▽
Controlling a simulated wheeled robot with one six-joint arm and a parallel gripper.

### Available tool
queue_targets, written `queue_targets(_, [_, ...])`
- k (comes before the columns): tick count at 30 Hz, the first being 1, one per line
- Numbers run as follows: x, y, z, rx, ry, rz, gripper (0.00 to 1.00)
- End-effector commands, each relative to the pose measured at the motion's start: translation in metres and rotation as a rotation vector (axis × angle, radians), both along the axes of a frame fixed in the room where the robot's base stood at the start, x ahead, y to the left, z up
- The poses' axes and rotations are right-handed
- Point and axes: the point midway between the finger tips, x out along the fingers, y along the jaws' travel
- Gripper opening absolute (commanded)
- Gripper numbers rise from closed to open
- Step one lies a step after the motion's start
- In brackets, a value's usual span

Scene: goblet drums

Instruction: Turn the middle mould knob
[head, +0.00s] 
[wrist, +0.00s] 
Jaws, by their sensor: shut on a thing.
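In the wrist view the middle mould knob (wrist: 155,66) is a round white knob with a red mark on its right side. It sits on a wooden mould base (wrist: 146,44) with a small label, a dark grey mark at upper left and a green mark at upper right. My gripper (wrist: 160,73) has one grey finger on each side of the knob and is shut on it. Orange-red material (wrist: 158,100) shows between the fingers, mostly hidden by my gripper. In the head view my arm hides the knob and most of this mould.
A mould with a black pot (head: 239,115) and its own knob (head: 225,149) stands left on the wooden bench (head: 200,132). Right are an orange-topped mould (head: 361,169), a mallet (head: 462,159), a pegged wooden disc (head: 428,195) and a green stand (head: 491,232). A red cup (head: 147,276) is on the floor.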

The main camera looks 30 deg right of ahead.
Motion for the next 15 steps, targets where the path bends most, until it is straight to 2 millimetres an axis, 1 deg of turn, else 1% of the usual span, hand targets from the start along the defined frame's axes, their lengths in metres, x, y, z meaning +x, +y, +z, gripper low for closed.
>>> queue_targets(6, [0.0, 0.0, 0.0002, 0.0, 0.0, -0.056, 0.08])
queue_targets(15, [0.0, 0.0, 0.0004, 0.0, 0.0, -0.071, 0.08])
△
Start at the line with "- Gripper numbers rise from closed to open" and stop after the line with "[wrist, +0.00s]". Repeat exactly the lines in that range.

TASK RESPONSE:
- Gripper numbers rise from closed to open
- Step one lies a step after the motion's start
- In brackets, a value's usual span

Scene: goblet drums

Instruction: Turn the middle mould knob
[head, +0.00s] 
[wrist, +0.00s] 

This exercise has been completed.